Thanks for the comments and sorry that it took me a while to reply here.


On 2017/08/23 20:16, Ashutosh Bapat wrote:
> On Mon, Aug 21, 2017 at 12:07 PM, Amit Langote
> <[email protected]> wrote:
>> I've been working on implementing a way to perform plan-time
>> partition-pruning that is hopefully faster than the current method of
>> using constraint exclusion to prune each of the potentially many
>> partitions one-by-one.  It's not fully cooked yet though.
>>
>> Meanwhile, I thought I'd share a couple of patches that implement some
>> restructuring of the planner code related to partitioned table inheritance
>> planning that I think would be helpful.  They are to be applied on top of
>> the patches being discussed at [1].  Note that these patches themselves
>> don't implement the actual code that replaces constraint exclusion as a
>> method of performing partition pruning.  I will share that patch after
>> debugging it some more.
>>
>> The main design goal of the patches I'm sharing here now is to defer the
>> locking and  opening of leaf partitions in a given partition tree to a
>> point after set_append_rel_size() is called on the root partitioned table.
>>  Currently, AFAICS, we need to lock and open the child tables in
>> expand_inherited_rtentry() only to set the translated_vars field in
>> AppendRelInfo that we create for the child.  ISTM, we can defer the
>> creation of a child AppendRelInfo to a point when it (its field
>> translated_vars in particular) will actually be used and so lock and open
>> the child tables only at such a time.  Although we don't lock and open the
>> partition child tables in expand_inherited_rtentry(), their RT entries are
>> still created and added to root->parse->rtable, so that
>> setup_simple_rel_arrays() knows the maximum number of entries
>> root->simple_rel_array will need to hold and allocate the memory for that
>> array accordingly.   Slots in simple_rel_array[] corresponding to
>> partition child tables will be empty until they are created when
>> set_append_rel_size() is called on the root parent table and it determines
>> the partitions that will be scanned after all.
> 
> The partition pruning can happen only after the quals have been
> distributed to Rels i.e. after deconstruct_jointree(),
> reconsider_outer_join_clauses() and generate_base_implied_equalities()
> have been called. If the goal is to not heap_open() the partitions
> which are pruned, we can't do that in expand_inherited_rtentry(). One
> reason why I think we don't want to heap_open() partition relations is
> to avoid relcache bloat because of opened partition relations, which
> are ultimately pruned. But please note that according to your patches,
> we still need to populate catalog caches to get relkind and reltype
> etc.

Yes, we still hit syscache for *all* partitions.  I haven't yet thought
very hard about avoiding that altogether.

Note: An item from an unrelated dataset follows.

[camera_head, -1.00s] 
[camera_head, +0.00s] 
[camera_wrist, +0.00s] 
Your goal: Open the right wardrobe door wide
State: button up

> There are many functions that traverse simple_rel_array[] after it's
> created. Most of them assume that the empty entries in that array
> correspond to non-simple range entries like join RTEs. But now we are
> breaking that assumption. Most of these functions also skip "other"
> relations, so that may be OK now, but I am not sure if it's really
> going to be fine if we keep empty slots in place of partition
> relations. There may be three options here 1. add placeholder
> RelOptInfos for partition relations (may be mark those specially) and
> mark the ones which get pruned as dummy later. 2. Prune the partitions
> before any functions scans simple_rel_array[] or postpone creating
> simple_rel_array till pruning. 3. Examine all the current scanners
> esp. the ones which will be called before pruning to make sure that
> skipping "other" relations is going to be kosher.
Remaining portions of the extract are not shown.